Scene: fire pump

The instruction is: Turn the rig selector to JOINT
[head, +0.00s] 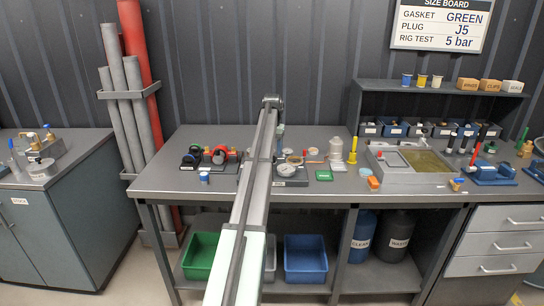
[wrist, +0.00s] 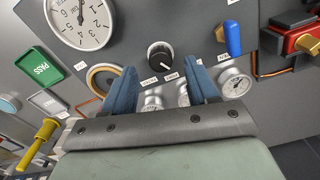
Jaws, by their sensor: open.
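The rig selector (wrist: 160,56) is a round black knob on the grey rig panel in the wrist view. A pale pointer mark on it seems to point down and to the right in the picture. Small white labels (wrist: 172,76) sit just below it, too small and tilted to read surely. My gripper (wrist: 162,70) is open, its two blue fingers to the left and right of the knob's lower side, with nothing held. I cannot tell whether they touch the panel. In the head view my arm hides the selector and part of the rig (head: 291,182).
A large dial gauge (wrist: 80,20), a brass ring (wrist: 103,79), a blue-handled valve (wrist: 233,38) and a smaller gauge (wrist: 235,82) surround the selector. A green PASS plate (wrist: 38,67) and yellow-handled part (wrist: 40,140) lie left. A metal tray (head: 410,172) stands right on the bench.

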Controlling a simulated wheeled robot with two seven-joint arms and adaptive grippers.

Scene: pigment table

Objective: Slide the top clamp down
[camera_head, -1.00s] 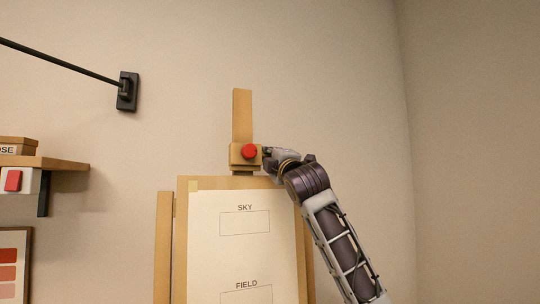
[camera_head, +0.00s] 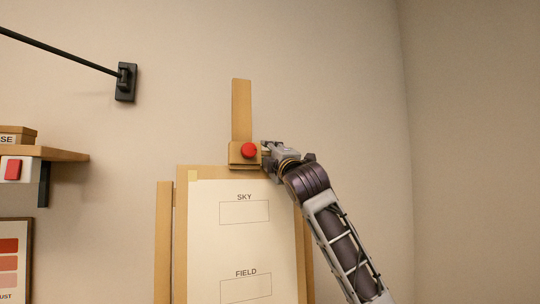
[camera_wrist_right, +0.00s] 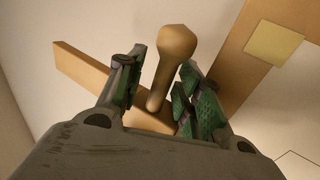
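The top clamp (camera_head: 243,153) is a wooden block with a red knob (camera_head: 249,150) on its front. It sits low on the easel's upright mast (camera_head: 242,108), at the board's top edge. My right gripper (camera_head: 267,150) is at the clamp's right side. In the right wrist view its green-padded fingers (camera_wrist_right: 164,85) are drawn in on either side of a round-headed wooden peg (camera_wrist_right: 177,45). My left gripper is not in view.
The easel board (camera_head: 182,230) carries a sheet (camera_head: 240,240) marked SKY and FIELD. A shelf (camera_head: 60,154) with a red switch (camera_head: 13,170) is at the left. A dark rod ends at a wall bracket (camera_head: 125,82). The wall right of the mast is bare.

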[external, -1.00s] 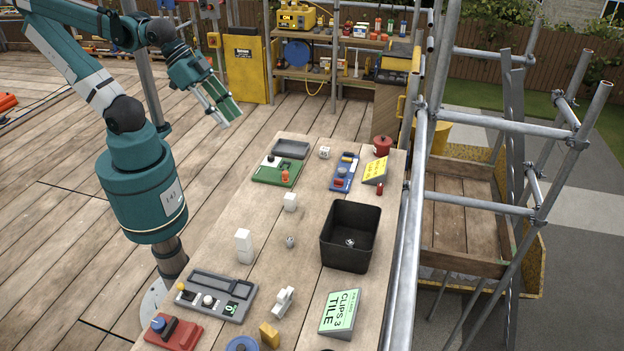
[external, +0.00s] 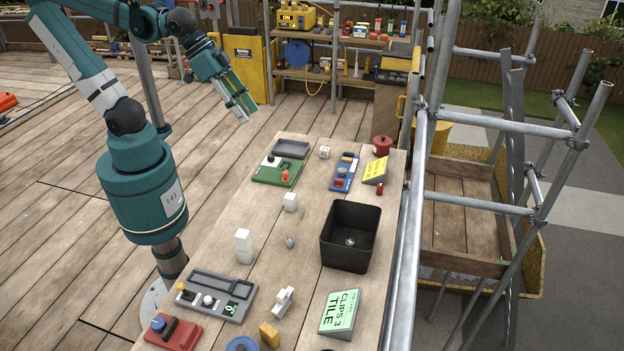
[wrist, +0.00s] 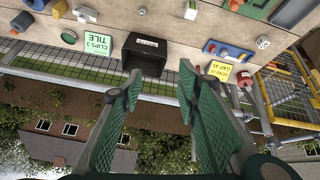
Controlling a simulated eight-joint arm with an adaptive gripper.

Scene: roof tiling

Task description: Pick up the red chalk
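A small dark red piece (external: 379,188), which looks like the red chalk, stands near the right edge of the wooden table (external: 330,285), beside a yellow sign (external: 376,170). I cannot make it out clearly in the wrist view. My gripper (external: 245,114) is in the air beyond the far left end of the table, well away from the red piece. In the wrist view my gripper (wrist: 160,80) shows two green fingers spread apart with nothing between them.
A black bin (external: 347,262) stands mid-table on the right. A red pot (external: 382,145) and a blue device (external: 344,172) are near the red piece. White blocks (external: 243,246) and a green tray (external: 265,172) lie leftward. Scaffold poles (external: 414,200) run along the right edge.

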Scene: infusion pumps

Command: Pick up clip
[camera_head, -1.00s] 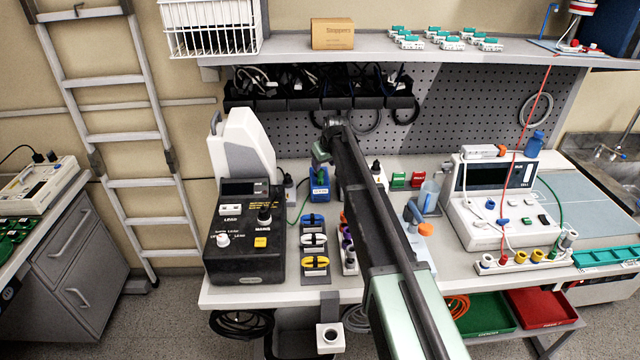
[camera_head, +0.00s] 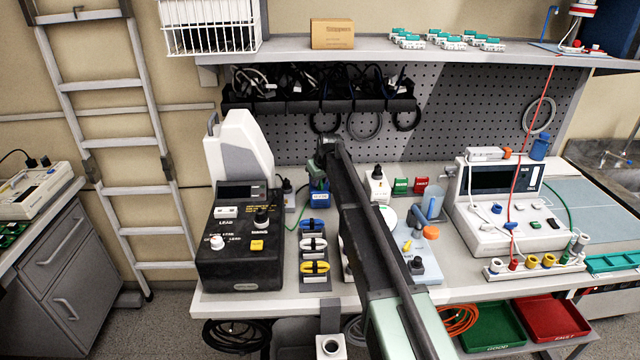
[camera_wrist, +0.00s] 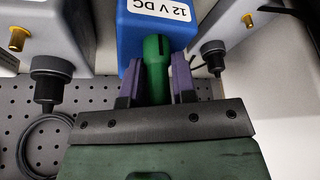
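A green clip (camera_wrist: 156,62) shows in the wrist view, in front of the blue box labelled 12 V DC (camera_wrist: 150,20). My gripper (camera_wrist: 157,75) has one dark purple finger on each side of the clip, very close to it. I cannot tell whether the fingers press on the clip or stand just clear. In the head view my gripper is above and behind the blue box (camera_head: 320,200), largely hidden by my own arm. The clip cannot be made out there.
A black test box (camera_head: 240,265) and a white device (camera_head: 238,150) stand left of the blue box. Blue, white and yellow clips on a stand (camera_head: 315,268) sit in front. A white monitor (camera_head: 500,210) is at right. Cables hang from the rack (camera_head: 320,95) behind.

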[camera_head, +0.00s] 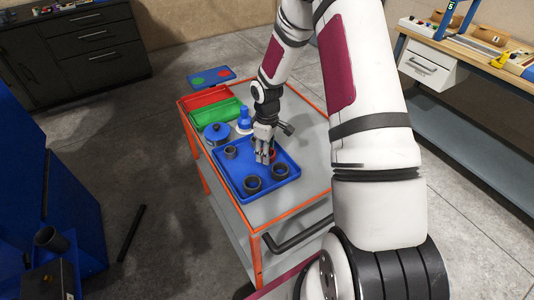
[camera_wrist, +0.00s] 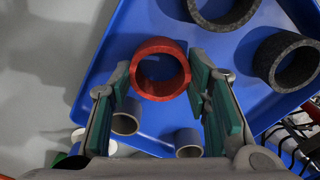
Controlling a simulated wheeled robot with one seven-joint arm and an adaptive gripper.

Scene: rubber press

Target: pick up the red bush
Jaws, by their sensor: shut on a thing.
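The red bush (camera_wrist: 160,45) is a short hollow ring, seen end-on in the wrist view. My gripper (camera_wrist: 160,72) has its green-padded fingers on either side of it and is shut on it. In the head view a bit of the red bush (camera_head: 273,153) shows beside the fingertips of my gripper (camera_head: 266,158), low over the blue tray (camera_head: 231,185). My fingers hide most of it there. I cannot tell whether the bush touches the tray.
Dark bushes (camera_head: 252,184) (camera_head: 280,171) and a smaller one (camera_head: 231,152) stand in the tray. Smaller grey rings (camera_wrist: 188,142) show near my gripper. Behind the tray are a blue lidded pot (camera_head: 216,134), a blue bottle (camera_head: 244,120) and green (camera_head: 216,113) and red bins (camera_head: 206,97).

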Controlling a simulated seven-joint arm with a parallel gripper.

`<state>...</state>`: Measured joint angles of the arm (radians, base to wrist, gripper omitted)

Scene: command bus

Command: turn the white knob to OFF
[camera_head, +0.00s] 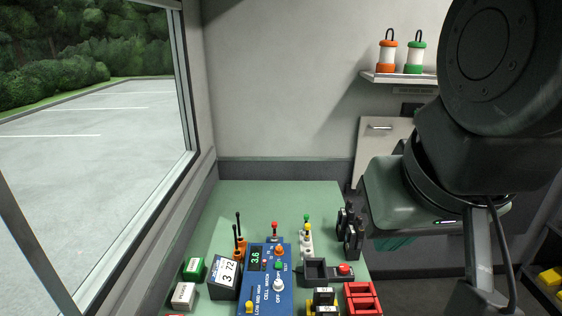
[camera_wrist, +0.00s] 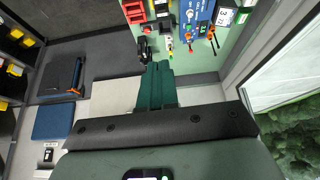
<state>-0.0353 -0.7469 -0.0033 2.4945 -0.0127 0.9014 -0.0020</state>
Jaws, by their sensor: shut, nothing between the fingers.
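The white knob (camera_head: 279,286) is on the face of a blue box (camera_head: 257,296) on the green table, in the lower middle of the head view. The word OFF is printed just below it; which way the knob points is too small to tell. The blue box also shows at the top of the wrist view (camera_wrist: 202,12), with its face small. My gripper (camera_head: 396,243) is off to the right of the table, well apart from the knob. Its teal fingers are together and empty in the wrist view (camera_wrist: 158,68).
Around the knob stand an orange knob (camera_head: 281,252), a yellow knob (camera_head: 249,307) and a display box (camera_head: 225,277). A black tray (camera_head: 314,271), a red-button box (camera_head: 344,271) and black clamps (camera_head: 350,232) lie to the right. The table's back left is clear.

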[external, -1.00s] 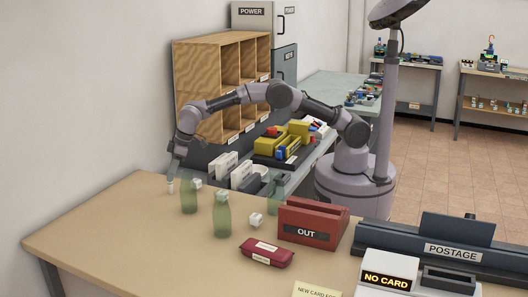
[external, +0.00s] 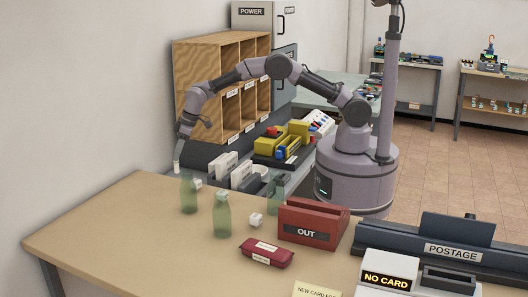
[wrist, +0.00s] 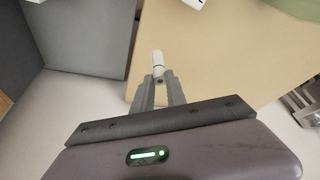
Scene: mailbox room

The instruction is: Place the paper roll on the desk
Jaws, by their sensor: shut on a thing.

====

Requirement – All of the records need repeating exactly, except for the pictures.

Finished exercise –
Scene: fire pump

The instruction is: Turn the rig selector to JOINT
[head, +0.00s] 
[wrist, +0.00s] 
Jaws, by their sensor: open.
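The rig selector (wrist: 160,56) is a round black knob on the grey rig panel in the wrist view. A pale pointer mark on it seems to point down and to the right in the picture. Small white labels (wrist: 172,76) sit just below it, too small and tilted to read surely. My gripper (wrist: 162,70) is open, its two blue fingers to the left and right of the knob's lower side, with nothing held. I cannot tell whether they touch the panel. In the head view my arm hides the selector and part of the rig (head: 291,182).
A large dial gauge (wrist: 80,20), a brass ring (wrist: 103,79), a blue-handled valve (wrist: 233,38) and a smaller gauge (wrist: 235,82) surround the selector. A green PASS plate (wrist: 38,67) and yellow-handled part (wrist: 40,140) lie left. A metal tray (head: 410,172) stands right on the bench.

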Controlling a simulated wheeled robot with two seven-joint arms and adaptive grippers.

Scene: pigment table

Objective: Slide the top clamp down
[camera_head, -1.00s] 
[camera_head, +0.00s] 
[camera_wrist_right, +0.00s] 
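The top clamp (camera_head: 243,153) is a wooden block with a red knob (camera_head: 249,150) on its front. It sits low on the easel's upright mast (camera_head: 242,108), at the board's top edge. My right gripper (camera_head: 267,150) is at the clamp's right side. In the right wrist view its green-padded fingers (camera_wrist_right: 164,85) are drawn in on either side of a round-headed wooden peg (camera_wrist_right: 177,45). My left gripper is not in view.
The easel board (camera_head: 182,230) carries a sheet (camera_head: 240,240) marked SKY and FIELD. A shelf (camera_head: 60,154) with a red switch (camera_head: 13,170) is at the left. A dark rod ends at a wall bracket (camera_head: 125,82). The wall right of the mast is bare.

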[external, -1.00s] 
[external, +0.00s] 
[wrist, +0.00s] 
Controlling a simulated eight-joint arm with an adaptive gripper.

Scene: roof tiling

Task description: Pick up the red chalk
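A small dark red piece (external: 379,188), which looks like the red chalk, stands near the right edge of the wooden table (external: 330,285), beside a yellow sign (external: 376,170). I cannot make it out clearly in the wrist view. My gripper (external: 245,114) is in the air beyond the far left end of the table, well away from the red piece. In the wrist view my gripper (wrist: 160,80) shows two green fingers spread apart with nothing between them.
A black bin (external: 347,262) stands mid-table on the right. A red pot (external: 382,145) and a blue device (external: 344,172) are near the red piece. White blocks (external: 243,246) and a green tray (external: 265,172) lie leftward. Scaffold poles (external: 414,200) run along the right edge.

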Scene: infusion pumps

Command: Pick up clip
[camera_head, -1.00s] 
[camera_head, +0.00s] 
[camera_wrist, +0.00s] 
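A green clip (camera_wrist: 156,62) shows in the wrist view, in front of the blue box labelled 12 V DC (camera_wrist: 150,20). My gripper (camera_wrist: 157,75) has one dark purple finger on each side of the clip, very close to it. I cannot tell whether the fingers press on the clip or stand just clear. In the head view my gripper is above and behind the blue box (camera_head: 320,200), largely hidden by my own arm. The clip cannot be made out there.
A black test box (camera_head: 240,265) and a white device (camera_head: 238,150) stand left of the blue box. Blue, white and yellow clips on a stand (camera_head: 315,268) sit in front. A white monitor (camera_head: 500,210) is at right. Cables hang from the rack (camera_head: 320,95) behind.

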[camera_head, +0.00s] 
[camera_wrist, +0.00s] 
Controlling a simulated wheeled robot with one seven-joint arm and an adaptive gripper.

Scene: rubber press

Target: pick up the red bush
Jaws, by their sensor: shut on a thing.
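The red bush (camera_wrist: 160,45) is a short hollow ring, seen end-on in the wrist view. My gripper (camera_wrist: 160,72) has its green-padded fingers on either side of it and is shut on it. In the head view a bit of the red bush (camera_head: 273,153) shows beside the fingertips of my gripper (camera_head: 266,158), low over the blue tray (camera_head: 231,185). My fingers hide most of it there. I cannot tell whether the bush touches the tray.
Dark bushes (camera_head: 252,184) (camera_head: 280,171) and a smaller one (camera_head: 231,152) stand in the tray. Smaller grey rings (camera_wrist: 188,142) show near my gripper. Behind the tray are a blue lidded pot (camera_head: 216,134), a blue bottle (camera_head: 244,120) and green (camera_head: 216,113) and red bins (camera_head: 206,97).

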Controlling a simulated seven-joint arm with a parallel gripper.

`<state>...</state>`: Measured joint angles of the arm (radians, base to wrist, gripper omitted)

Scene: command bus

Command: turn the white knob to OFF
[camera_head, +0.00s] 
[camera_wrist, +0.00s] 
<state>-0.0353 -0.7469 -0.0033 2.4945 -0.0127 0.9014 -0.0020</state>
Jaws, by their sensor: shut, nothing between the fingers.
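The white knob (camera_head: 279,286) is on the face of a blue box (camera_head: 257,296) on the green table, in the lower middle of the head view. The word OFF is printed just below it; which way the knob points is too small to tell. The blue box also shows at the top of the wrist view (camera_wrist: 202,12), with its face small. My gripper (camera_head: 396,243) is off to the right of the table, well apart from the knob. Its teal fingers are together and empty in the wrist view (camera_wrist: 158,68).
Around the knob stand an orange knob (camera_head: 281,252), a yellow knob (camera_head: 249,307) and a display box (camera_head: 225,277). A black tray (camera_head: 314,271), a red-button box (camera_head: 344,271) and black clamps (camera_head: 350,232) lie to the right. The table's back left is clear.

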[external, -1.00s] 
[external, +0.00s] 
[wrist, +0.00s] 
Scene: mailbox room

The instruction is: Place the paper roll on the desk
Jaws, by their sensor: shut on a thing.

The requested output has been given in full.